**To do**. Output all the material that follows, exactly as given.
>> BEGIN
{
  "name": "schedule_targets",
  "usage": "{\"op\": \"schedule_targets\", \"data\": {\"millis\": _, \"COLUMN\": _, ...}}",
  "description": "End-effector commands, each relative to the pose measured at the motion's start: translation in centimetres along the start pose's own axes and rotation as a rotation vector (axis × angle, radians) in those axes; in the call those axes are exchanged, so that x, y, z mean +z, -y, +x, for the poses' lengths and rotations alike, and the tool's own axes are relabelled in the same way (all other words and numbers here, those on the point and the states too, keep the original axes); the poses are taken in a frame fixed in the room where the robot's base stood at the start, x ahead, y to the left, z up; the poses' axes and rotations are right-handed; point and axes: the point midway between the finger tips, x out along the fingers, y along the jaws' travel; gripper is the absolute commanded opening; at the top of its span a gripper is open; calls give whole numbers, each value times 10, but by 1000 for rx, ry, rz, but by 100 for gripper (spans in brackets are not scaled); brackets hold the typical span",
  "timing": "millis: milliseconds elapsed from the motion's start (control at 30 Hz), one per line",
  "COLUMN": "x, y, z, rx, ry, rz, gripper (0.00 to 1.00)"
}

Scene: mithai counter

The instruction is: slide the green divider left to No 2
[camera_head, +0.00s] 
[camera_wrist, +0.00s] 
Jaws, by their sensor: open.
>> END
**Expected answer**.
{
  "name": "schedule_targets",
  "usage": "{\"op\": \"schedule_targets\", \"data\": {\"millis\": _, \"COLUMN\": _, ...}}",
  "description": "End-effector commands, each relative to the pose measured at the motion's start: translation in centimetres along the start pose's own axes and rotation as a rotation vector (axis × angle, radians) in those axes; in the call those axes are exchanged, so that x, y, z mean +z, -y, +x, for the poses' lengths and rotations alike, and the tool's own axes are relabelled in the same way (all other words and numbers here, those on the point and the states too, keep the original axes); the poses are taken in a frame fixed in the room where the robot's base stood at the start, x ahead, y to the left, z up; the poses' axes and rotations are right-handed; point and axes: the point midway between the finger tips, x out along the fingers, y along the jaws' travel; gripper is the absolute commanded opening; at the top of its span a gripper is open; calls give whole numbers, each value times 10, but by 1000 for rx, ry, rz, but by 100 for gripper (spans in brackets are not scaled); brackets hold the typical span",
  "timing": "millis: milliseconds elapsed from the motion's start (control at 30 Hz), one per line",
  "COLUMN": "x, y, z, rx, ry, rz, gripper (0.00 to 1.00)"
}

Scene: mithai counter

The instruction is: slide the green divider left to No 2
[camera_head, +0.00s] 
[camera_wrist, +0.00s] 
Jaws, by their sensor: open.

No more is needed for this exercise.